Keep the Feast is giving up booze for Lent. So on Fridays, I'll offer a recipe for good homemade bread instead of a cocktail. Bread and wine share a common element-- yeast-- critical for fermentation that allows alcohol to develop in wine and airy pockets in bread. This Lent, we'll devote Fridays to bread instead of wine-- keeping the fast instead of the feast until Easter. Additionally, we'll focus on soup every Monday because the simmering soup pot of my winter home kitchen helps me cultivate a simpler, more prayerful, monastery mindset. Bread and soup are two foods that foster meditative, intentional practices with an ascetic edge, perfect for Lent.
I've been baking bread for years but only recently feel I've become any good at it. When I started baking bread, I had some early successes-- white sandwich bread from my 1964 edition of the Joy of Cooking is a recipe I remember baking with, well, joy-- which helped me gain the confidence which carried me through the occasional frustrations that came later. Bread is simple: flour, yeast, water, and salt. But it is the conditions, not the ingredients, that matter most-- time, temperature, texture, and human touch. Bread, like life, is the careful balance and attention to the particularities of environment.
When I was a graduate student in New Haven, I threw away pounds and pounds of bread dough that never rose. I'd wait hours and hours, even overnight, for the dough to rise, but it never did. I tried fresh yeast and organic flour, but it couldn't create even a little bubble. I was studying Eucharistic theology for the first time and I so deeply wanted to create a beautiful loaf of bread in my own hearth with my own little dinner table altar, but it could not be done. I was expecting something out of a cartoon: the anthropomorphized dough pushing the lid off the bowl ready to be wrangled into the oven, but my dough was more bashful. I created mounds of terrible unrisen playdough. Finally, unexpectedly, grace came to me, and I realized the problem was the tapwater, which was too alkaline for the yeast to live. Without water, there is no life. So I made bread with bottled water for three years and I test the water every time I move.

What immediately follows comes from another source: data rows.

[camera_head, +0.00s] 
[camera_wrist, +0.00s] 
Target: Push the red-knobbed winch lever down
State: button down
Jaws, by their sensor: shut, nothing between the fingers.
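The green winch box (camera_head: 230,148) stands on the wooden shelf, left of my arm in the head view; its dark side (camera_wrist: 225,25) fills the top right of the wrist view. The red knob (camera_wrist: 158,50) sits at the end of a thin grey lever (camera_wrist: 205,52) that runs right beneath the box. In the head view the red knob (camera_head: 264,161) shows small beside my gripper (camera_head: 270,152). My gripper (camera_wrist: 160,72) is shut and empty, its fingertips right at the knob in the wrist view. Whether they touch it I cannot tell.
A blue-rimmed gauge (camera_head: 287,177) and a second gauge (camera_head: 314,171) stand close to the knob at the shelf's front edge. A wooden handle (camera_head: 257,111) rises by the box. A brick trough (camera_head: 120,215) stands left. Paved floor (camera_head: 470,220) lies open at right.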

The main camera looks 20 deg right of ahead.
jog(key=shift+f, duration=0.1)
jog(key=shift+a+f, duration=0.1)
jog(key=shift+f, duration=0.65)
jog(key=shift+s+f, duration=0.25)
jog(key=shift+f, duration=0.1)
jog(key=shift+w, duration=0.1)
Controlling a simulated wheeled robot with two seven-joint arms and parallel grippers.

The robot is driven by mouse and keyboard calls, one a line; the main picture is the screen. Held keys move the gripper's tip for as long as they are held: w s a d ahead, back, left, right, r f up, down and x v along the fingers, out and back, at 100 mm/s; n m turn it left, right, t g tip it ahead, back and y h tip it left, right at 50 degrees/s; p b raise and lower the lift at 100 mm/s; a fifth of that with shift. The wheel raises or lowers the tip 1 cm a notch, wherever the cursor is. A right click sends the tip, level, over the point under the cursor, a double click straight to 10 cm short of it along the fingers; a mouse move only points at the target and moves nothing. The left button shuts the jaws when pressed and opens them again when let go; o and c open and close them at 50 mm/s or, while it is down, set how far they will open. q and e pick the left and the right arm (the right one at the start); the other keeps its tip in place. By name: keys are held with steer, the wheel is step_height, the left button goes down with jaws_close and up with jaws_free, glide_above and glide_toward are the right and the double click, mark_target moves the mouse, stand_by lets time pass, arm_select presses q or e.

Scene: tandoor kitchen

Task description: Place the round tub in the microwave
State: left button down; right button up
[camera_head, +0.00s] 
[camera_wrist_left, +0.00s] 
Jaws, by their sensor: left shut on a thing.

My love affair with bread started before I ever baked a loaf myself. For two years in college I worked the counter at Wild Grains Bakery in Madison, Wisconsin. I remember it as the best tasting, and best smelling, bread I've ever had-- crispy French boules and baguettes, spongy honey whole wheat, deep sweet rye, and airy and addictive ciabatta. I remember Mikael, who communicated with me through the language of warm buttery brioche rolls and gigantic Russian smiles. (Who needed English?) Every Friday, families from the local Jewish community would line up for fresh challah and I, a Catholic philosophy student, learned about their rituals through their stories and gratitude for our beautiful braided loaves. During those years, I learned about the mysterious centrality of nourishment as a dominant theme of all religious experience.

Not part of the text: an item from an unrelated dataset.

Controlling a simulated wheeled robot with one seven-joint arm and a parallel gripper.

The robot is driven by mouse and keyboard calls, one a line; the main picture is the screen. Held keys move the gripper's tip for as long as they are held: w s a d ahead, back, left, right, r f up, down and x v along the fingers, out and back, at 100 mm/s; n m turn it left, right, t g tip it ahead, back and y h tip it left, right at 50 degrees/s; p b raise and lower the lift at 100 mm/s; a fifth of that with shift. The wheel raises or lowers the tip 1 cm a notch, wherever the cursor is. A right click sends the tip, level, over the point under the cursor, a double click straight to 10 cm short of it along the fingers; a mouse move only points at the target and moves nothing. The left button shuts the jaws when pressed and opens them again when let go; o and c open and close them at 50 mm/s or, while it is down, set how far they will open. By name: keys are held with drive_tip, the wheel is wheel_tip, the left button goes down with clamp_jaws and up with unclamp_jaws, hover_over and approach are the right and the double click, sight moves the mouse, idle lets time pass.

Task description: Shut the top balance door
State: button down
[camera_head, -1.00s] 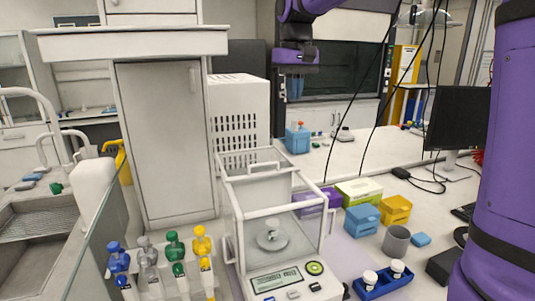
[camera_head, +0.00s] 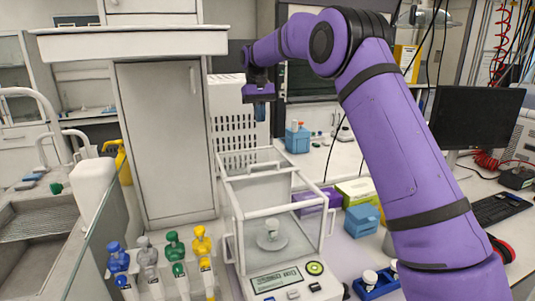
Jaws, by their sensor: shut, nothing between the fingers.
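The balance (camera_head: 285,282) stands on the bench with a clear glass draft shield in a white frame. Its top door (camera_head: 260,172) shows as a white-edged pane toward the back of the shield. The top in front of its bar looks open, though clear glass makes this hard to tell. A small white-capped vial (camera_head: 272,228) stands on the pan inside. My gripper (camera_head: 261,113) hangs fingers down, above and behind the balance, apart from it.
A green-and-white box (camera_head: 357,190), a blue box (camera_head: 362,220) and a blue vial rack (camera_head: 376,284) are on the right. A white vented unit (camera_head: 236,128) stands behind. My arm hides part of the bench.

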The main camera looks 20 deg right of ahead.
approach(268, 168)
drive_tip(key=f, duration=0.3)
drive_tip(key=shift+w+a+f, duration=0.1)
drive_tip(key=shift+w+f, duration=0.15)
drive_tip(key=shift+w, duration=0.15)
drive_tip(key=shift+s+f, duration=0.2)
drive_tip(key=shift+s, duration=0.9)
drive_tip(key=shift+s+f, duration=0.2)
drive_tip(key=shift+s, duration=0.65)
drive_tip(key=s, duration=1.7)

In the bakery and in my own kitchen, I've learned that yeast is a miracle and the stuff of sacramental mystery. These Friday bread recipes will be like a pilgrimage through my holy loaves and breads I have loved and shared in communion with friends. Even though Lenten prayers focus on the long walk to Calvary, the resurrection is not far away. The bread of life has life, breathing yeasty air in bubbles and growing as it rises along with our Lenten intentions and, eventually, with Christ out of the tomb and back into life. But during Lent, we wait for the rise.